In late 19th century London, a lonely rich girl named Clara Wintermute begs her father to let her have a puppet show for her birthday. For years, her birthday's have been full of Gothic horror--the only surviving child of a once substantial family, her grief-crazed mother carefully gives her gifts from all her dead siblings, and they spend a happy time at the mausoleum visiting them. But this year she begs for the puppets. She had stolen a glimpse of Gaspare Grisini's masterful marionette performance on the street, but even more than the show itself (remarkable though it was), it was her brief encounter with the red haired girl who was one of the trio of puppeteers that entranced her. And her father obliges.
That red-haird girl is Lizzie Rose, orphaned daughter of an actor. She and a former street urchin, a younger boy named Parsifal, have toiled for Gaspare (a cruel and miserly master) for years, making theatrical magic. He loves the puppets; she loves him like a sister. And lonely Clara wants to be their friend.
But Clara vanishes the night after her birthday performance, and suspicion falls on Gaspare (rightly so). Gaspare disappears from London, and Lizzie and Parse must fend for themselves. They have found Clara, but cannot save her--there is dark and creepy magic involved--Gaspare was much more than a master of puppets. When a letter arrives inviting them to a mysterious mansion in the north of England, they accept this somewhat dubious refuge--only to find that they are now part of an even larger story, filled with even more deadly magic. For the mansion is home to a dying witch, desperate to rid herself of a curse...and the three children are now players in an story that began long before they were born.
It is a gripping read, very nicely told indeed, I thought. I was fascinated by the characters and their situations -- there's not much Action and Adventure here (although there is some). Rather, the focus of the book is on whether the children will survive, on a day to day level, the vicissitudes of poverty (for Lizzie and Parse in the beginning), a truly dysfunctional, though wealthy life (for Clara), and then whether they will survive enchantment and life-threatening magical plots.
As an adult reader, I enjoyed it. I appreciated the rich characterization of the three children, the details of the historical setting, the descriptions of the marionettes, and the spooky old house full of ancient magic. The Villain is Villainous, Lizzie Rose in particular is heroic, and there is lots of poignant back story to make it all nicely three dimensional. So it's one I'd recommend to adult readers of children's historical fantasy with no hestitation.
However, I do wonder about its child reader appeal --are there many young readers of darkly magical historical fiction that isn't steampunkish? If you know such a reader, give them this one.
The UK title of this one is Fire Spell, and that's the cover on the right. I think it has more young reader appeal, because it is much prettier and promises more magic.
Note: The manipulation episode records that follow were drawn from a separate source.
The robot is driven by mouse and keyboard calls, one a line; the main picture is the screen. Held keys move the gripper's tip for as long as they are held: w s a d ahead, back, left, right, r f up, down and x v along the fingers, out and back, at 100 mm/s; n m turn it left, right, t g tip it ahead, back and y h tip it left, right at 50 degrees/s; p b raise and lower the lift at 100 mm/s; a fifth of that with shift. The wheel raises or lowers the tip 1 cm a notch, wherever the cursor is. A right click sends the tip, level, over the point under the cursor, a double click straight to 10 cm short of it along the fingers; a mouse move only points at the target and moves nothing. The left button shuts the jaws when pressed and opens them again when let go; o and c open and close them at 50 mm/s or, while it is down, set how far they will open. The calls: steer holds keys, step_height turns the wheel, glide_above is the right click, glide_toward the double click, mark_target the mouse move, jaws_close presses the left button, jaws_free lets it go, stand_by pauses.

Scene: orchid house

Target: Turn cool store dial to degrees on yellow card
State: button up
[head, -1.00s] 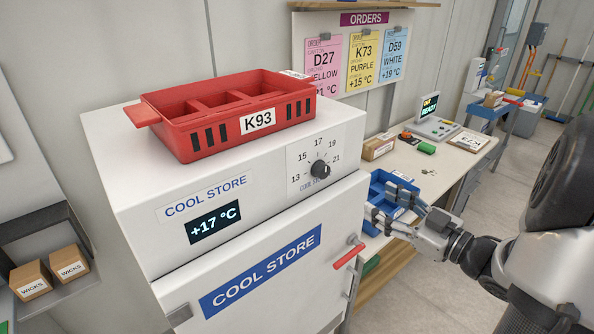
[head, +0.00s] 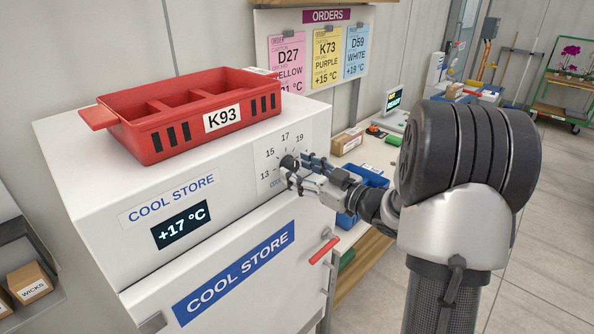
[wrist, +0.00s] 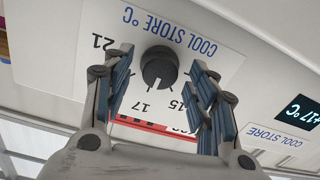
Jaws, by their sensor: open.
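The black cool store dial (wrist: 159,67) sits on its white scale plate in the wrist view, where the picture is upside down. Its white pointer mark is toward 17. My open gripper (wrist: 160,72) has one finger on each side of the dial, with gaps visible. In the head view my gripper (head: 301,172) is at the dial plate (head: 268,158) and partly covers the dial and the higher numbers. The display (head: 182,225) reads +17 °C. The yellow card (head: 326,62) on the orders board reads K73, PURPLE, +15 °C.
A red crate (head: 190,133) marked K93 stands on the cool store. The door's red handle (head: 324,251) is below my gripper. A blue tray (head: 372,178) and a cardboard box (head: 347,141) are on the bench behind my arm.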

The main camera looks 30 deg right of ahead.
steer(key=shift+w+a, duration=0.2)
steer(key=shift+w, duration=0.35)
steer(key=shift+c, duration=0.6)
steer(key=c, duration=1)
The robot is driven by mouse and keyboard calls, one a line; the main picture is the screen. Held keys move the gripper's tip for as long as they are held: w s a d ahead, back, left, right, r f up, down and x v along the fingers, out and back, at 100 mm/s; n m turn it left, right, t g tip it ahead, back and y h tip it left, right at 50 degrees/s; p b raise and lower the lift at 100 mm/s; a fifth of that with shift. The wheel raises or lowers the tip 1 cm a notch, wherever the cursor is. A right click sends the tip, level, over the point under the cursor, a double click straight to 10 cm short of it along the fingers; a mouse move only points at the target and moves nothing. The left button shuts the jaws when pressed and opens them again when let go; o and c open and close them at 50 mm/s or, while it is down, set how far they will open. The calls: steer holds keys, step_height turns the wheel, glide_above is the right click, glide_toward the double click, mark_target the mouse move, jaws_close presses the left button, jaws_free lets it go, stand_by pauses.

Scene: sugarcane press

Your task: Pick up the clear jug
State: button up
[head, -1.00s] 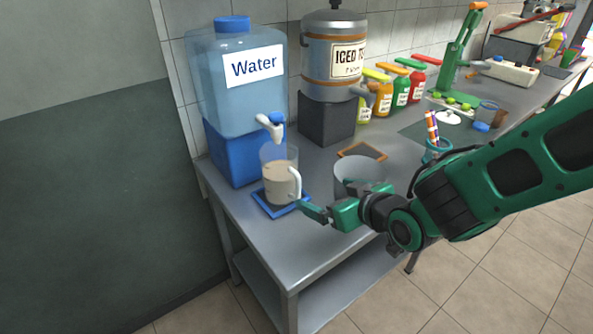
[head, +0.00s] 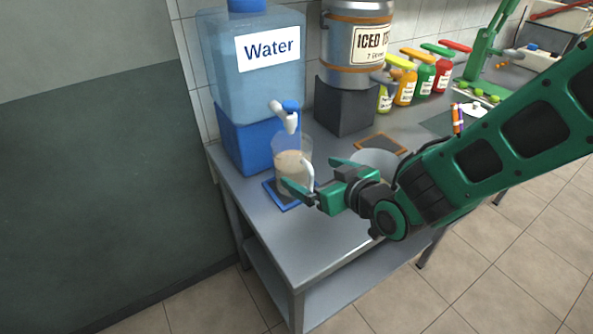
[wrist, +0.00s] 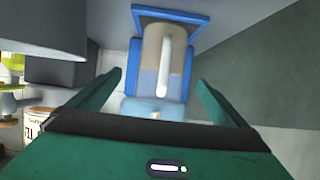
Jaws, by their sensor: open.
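The clear jug (head: 291,168) holds a beige drink and stands on a blue tray (head: 274,197) under the water dispenser's tap (head: 285,117). Its pale handle (head: 308,176) faces my gripper. My gripper (head: 308,176) is open, with one green finger on the near side of the handle and the other behind it. In the wrist view the jug (wrist: 149,50) and its handle (wrist: 164,62) lie ahead, between the spread fingers (wrist: 160,85). I cannot tell whether either finger touches the handle.
The blue water dispenser (head: 250,85) stands behind the jug. The iced tea urn (head: 352,55) is on a dark block (head: 345,104) to its right. A clear bowl-like container (head: 372,160) is partly hidden behind my gripper. The table's front left (head: 290,245) is bare.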

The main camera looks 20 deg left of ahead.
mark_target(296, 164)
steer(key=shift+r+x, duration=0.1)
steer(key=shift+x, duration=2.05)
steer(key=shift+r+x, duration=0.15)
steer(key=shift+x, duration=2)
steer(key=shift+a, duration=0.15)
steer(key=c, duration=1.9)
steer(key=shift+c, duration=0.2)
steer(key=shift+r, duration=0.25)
Splendors and Glooms is definitely on the upper end of the middle grade age range, because of the manner of its telling--it's a book that takes reading, rather than light zipping. What happens to Clara is rather disturbing, but not made horrible by writerly twisting of psychological screws, so that shouldn't be a problem (not like The Toymaker, by Jeremy de Quidt (my review), which has some similarities and which bothered the pants off me).